### GIVEN INFORMATION
* begin *
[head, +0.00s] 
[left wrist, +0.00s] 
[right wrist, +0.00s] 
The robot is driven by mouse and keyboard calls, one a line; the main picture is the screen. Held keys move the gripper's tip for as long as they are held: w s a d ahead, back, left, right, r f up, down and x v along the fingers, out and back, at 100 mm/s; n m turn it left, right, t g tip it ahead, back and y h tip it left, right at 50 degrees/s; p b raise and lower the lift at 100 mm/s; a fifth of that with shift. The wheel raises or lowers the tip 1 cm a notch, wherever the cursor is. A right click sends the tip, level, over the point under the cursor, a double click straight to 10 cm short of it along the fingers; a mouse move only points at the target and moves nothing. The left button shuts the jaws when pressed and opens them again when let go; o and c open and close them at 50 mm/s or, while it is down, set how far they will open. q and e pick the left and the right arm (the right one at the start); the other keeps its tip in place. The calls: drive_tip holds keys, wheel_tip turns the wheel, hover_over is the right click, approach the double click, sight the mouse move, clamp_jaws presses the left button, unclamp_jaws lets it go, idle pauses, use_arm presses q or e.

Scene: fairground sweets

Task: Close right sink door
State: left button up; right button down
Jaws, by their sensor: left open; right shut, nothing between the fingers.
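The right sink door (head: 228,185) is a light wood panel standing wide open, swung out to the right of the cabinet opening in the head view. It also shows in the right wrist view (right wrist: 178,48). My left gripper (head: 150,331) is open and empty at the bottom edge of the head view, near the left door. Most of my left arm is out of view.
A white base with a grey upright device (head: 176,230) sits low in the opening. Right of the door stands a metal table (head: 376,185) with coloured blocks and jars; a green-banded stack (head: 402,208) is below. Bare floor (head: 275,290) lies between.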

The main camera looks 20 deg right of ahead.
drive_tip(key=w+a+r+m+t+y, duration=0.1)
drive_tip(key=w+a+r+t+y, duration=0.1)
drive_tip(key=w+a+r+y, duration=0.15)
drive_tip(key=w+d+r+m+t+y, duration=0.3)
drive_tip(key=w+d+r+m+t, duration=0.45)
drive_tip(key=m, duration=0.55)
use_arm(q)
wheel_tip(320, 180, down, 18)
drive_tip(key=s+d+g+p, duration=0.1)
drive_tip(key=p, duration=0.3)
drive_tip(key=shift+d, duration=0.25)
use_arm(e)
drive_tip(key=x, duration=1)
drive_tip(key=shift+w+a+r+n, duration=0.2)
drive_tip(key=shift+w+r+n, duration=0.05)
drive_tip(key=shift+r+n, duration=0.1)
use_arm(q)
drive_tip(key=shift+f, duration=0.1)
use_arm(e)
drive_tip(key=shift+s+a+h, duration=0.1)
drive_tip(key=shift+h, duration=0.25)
* end *
### PROMPT
Emit the full listing verbatim.

### RESPONSE TO THIS TASK
[head, +0.00s] 
[left wrist, +0.00s] 
[right wrist, +0.00s] 
The robot is driven by mouse and keyboard calls, one a line; the main picture is the screen. Held keys move the gripper's tip for as long as they are held: w s a d ahead, back, left, right, r f up, down and x v along the fingers, out and back, at 100 mm/s; n m turn it left, right, t g tip it ahead, back and y h tip it left, right at 50 degrees/s; p b raise and lower the lift at 100 mm/s; a fifth of that with shift. The wheel raises or lowers the tip 1 cm a notch, wherever the cursor is. A right click sends the tip, level, over the point under the cursor, a double click straight to 10 cm short of it along the fingers; a mouse move only points at the target and moves nothing. The left button shuts the jaws when pressed and opens them again when let go; o and c open and close them at 50 mm/s or, while it is down, set how far they will open. q and e pick the left and the right arm (the right one at the start); the other keeps its tip in place. The calls: drive_tip holds keys, wheel_tip turns the wheel, hover_over is the right click, approach the double click, sight the mouse move, clamp_jaws presses the left button, unclamp_jaws lets it go, idle pauses, use_arm presses q or e.

Scene: fairground sweets

Task: Close right sink door
State: left button up; right button down
Jaws, by their sensor: left open; right shut, nothing between the fingers.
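The right sink door (head: 228,185) is a light wood panel standing wide open, swung out to the right of the cabinet opening in the head view. It also shows in the right wrist view (right wrist: 178,48). My left gripper (head: 150,331) is open and empty at the bottom edge of the head view, near the left door. Most of my left arm is out of view.
A white base with a grey upright device (head: 176,230) sits low in the opening. Right of the door stands a metal table (head: 376,185) with coloured blocks and jars; a green-banded stack (head: 402,208) is below. Bare floor (head: 275,290) lies between.

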The main camera looks 20 deg right of ahead.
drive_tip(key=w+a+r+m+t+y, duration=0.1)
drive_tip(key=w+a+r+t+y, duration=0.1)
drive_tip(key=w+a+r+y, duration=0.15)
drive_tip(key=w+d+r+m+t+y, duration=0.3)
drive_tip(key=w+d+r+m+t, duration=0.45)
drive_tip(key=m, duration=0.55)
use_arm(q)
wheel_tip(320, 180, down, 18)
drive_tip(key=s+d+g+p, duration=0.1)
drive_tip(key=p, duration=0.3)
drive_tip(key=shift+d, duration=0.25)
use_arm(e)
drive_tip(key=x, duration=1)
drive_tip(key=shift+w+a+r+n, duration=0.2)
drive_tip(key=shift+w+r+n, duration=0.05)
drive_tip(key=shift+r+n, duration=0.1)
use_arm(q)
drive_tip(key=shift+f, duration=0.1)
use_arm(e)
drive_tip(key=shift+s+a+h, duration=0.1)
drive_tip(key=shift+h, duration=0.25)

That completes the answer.